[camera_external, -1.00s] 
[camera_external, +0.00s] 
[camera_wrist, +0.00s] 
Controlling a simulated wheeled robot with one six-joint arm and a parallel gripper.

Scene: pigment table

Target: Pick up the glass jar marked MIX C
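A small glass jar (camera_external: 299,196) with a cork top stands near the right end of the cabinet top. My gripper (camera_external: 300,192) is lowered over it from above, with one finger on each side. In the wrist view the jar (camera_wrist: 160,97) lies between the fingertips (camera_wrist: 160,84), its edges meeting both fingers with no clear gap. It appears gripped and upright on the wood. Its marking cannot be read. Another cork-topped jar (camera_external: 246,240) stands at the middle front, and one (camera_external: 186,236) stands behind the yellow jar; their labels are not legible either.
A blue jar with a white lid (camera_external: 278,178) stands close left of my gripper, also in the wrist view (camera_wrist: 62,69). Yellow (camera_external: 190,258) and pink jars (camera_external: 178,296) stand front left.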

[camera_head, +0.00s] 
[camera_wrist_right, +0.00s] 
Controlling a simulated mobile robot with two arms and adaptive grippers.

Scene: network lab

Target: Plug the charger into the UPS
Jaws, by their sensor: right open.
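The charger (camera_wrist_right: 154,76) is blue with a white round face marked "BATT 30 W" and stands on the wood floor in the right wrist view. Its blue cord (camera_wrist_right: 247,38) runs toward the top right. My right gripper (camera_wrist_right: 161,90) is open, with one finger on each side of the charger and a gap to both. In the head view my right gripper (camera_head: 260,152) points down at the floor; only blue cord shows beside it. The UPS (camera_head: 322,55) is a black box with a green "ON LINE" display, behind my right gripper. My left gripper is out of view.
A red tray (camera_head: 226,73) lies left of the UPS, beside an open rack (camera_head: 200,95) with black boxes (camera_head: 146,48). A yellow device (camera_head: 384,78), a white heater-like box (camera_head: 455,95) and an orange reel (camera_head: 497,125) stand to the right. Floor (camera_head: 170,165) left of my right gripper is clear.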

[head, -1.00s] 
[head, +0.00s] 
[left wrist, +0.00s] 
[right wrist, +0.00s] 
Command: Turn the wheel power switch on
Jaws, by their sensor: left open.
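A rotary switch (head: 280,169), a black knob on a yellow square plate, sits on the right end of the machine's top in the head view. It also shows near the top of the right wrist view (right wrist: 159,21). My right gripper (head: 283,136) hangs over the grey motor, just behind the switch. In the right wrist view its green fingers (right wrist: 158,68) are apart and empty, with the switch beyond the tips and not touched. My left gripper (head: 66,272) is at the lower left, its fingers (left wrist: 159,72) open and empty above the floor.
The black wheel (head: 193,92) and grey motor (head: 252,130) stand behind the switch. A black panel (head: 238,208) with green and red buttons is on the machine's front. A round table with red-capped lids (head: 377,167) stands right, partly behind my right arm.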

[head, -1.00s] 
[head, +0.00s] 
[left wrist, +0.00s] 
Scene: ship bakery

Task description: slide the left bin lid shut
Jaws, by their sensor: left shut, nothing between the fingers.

* WHAT NEEDS TO BE DONE:
Write out exactly the lines from the line holding "Scene: ship bakery" through the last line of the data, and nothing besides those lines.

* TASK ANSWER:
Scene: ship bakery

Task description: slide the left bin lid shut
Jaws, by their sensor: left shut, nothing between the fingers.

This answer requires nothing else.